▸ Short exercise: Copy the full set of lines exactly as given.

========================================================================

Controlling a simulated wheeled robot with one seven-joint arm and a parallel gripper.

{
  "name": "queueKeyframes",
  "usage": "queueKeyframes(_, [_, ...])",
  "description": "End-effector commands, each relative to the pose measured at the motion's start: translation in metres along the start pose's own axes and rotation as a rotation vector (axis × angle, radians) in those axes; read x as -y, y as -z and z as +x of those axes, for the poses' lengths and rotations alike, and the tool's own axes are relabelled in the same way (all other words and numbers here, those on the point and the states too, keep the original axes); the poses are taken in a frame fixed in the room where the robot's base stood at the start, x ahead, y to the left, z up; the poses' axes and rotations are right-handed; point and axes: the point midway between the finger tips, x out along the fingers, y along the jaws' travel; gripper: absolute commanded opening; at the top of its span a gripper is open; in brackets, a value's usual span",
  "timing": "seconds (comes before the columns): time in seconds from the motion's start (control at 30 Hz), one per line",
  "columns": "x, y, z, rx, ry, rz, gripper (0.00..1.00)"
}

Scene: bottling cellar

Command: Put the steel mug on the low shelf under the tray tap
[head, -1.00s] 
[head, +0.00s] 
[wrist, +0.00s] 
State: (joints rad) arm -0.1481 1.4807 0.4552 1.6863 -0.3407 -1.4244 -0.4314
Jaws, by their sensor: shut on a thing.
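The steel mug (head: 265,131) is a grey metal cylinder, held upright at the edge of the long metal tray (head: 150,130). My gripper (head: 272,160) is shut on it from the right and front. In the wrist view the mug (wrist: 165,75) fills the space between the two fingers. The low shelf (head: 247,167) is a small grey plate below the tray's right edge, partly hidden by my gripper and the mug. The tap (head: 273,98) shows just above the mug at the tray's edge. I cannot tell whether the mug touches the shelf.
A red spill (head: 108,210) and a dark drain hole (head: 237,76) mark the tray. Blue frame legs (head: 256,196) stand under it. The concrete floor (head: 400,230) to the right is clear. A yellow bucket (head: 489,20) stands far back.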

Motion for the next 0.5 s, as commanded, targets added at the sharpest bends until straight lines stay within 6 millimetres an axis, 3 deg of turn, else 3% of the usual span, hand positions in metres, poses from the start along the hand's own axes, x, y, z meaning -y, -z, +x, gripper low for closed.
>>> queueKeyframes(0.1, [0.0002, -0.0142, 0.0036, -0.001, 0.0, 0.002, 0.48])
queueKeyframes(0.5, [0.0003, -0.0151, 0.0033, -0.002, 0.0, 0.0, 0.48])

========================================================================

▸ Answer in full:
Controlling a simulated wheeled robot with one seven-joint arm and a parallel gripper.

{
  "name": "queueKeyframes",
  "usage": "queueKeyframes(_, [_, ...])",
  "description": "End-effector commands, each relative to the pose measured at the motion's start: translation in metres along the start pose's own axes and rotation as a rotation vector (axis × angle, radians) in those axes; read x as -y, y as -z and z as +x of those axes, for the poses' lengths and rotations alike, and the tool's own axes are relabelled in the same way (all other words and numbers here, those on the point and the states too, keep the original axes); the poses are taken in a frame fixed in the room where the robot's base stood at the start, x ahead, y to the left, z up; the poses' axes and rotations are right-handed; point and axes: the point midway between the finger tips, x out along the fingers, y along the jaws' travel; gripper: absolute commanded opening; at the top of its span a gripper is open; in brackets, a value's usual span",
  "timing": "seconds (comes before the columns): time in seconds from the motion's start (control at 30 Hz), one per line",
  "columns": "x, y, z, rx, ry, rz, gripper (0.00..1.00)"
}

Scene: bottling cellar

Command: Put the steel mug on the low shelf under the tray tap
[head, -1.00s] 
[head, +0.00s] 
[wrist, +0.00s] 
State: (joints rad) arm -0.1481 1.4807 0.4552 1.6863 -0.3407 -1.4244 -0.4314
Jaws, by their sensor: shut on a thing.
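The steel mug (head: 265,131) is a grey metal cylinder, held upright at the edge of the long metal tray (head: 150,130). My gripper (head: 272,160) is shut on it from the right and front. In the wrist view the mug (wrist: 165,75) fills the space between the two fingers. The low shelf (head: 247,167) is a small grey plate below the tray's right edge, partly hidden by my gripper and the mug. The tap (head: 273,98) shows just above the mug at the tray's edge. I cannot tell whether the mug touches the shelf.
A red spill (head: 108,210) and a dark drain hole (head: 237,76) mark the tray. Blue frame legs (head: 256,196) stand under it. The concrete floor (head: 400,230) to the right is clear. A yellow bucket (head: 489,20) stands far back.

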Motion for the next 0.5 s, as commanded, targets added at the sharpest bends until straight lines stay within 6 millimetres an axis, 3 deg of turn, else 3% of the usual span, hand positions in metres, poses from the start along the hand's own axes, x, y, z meaning -y, -z, +x, gripper low for closed.
>>> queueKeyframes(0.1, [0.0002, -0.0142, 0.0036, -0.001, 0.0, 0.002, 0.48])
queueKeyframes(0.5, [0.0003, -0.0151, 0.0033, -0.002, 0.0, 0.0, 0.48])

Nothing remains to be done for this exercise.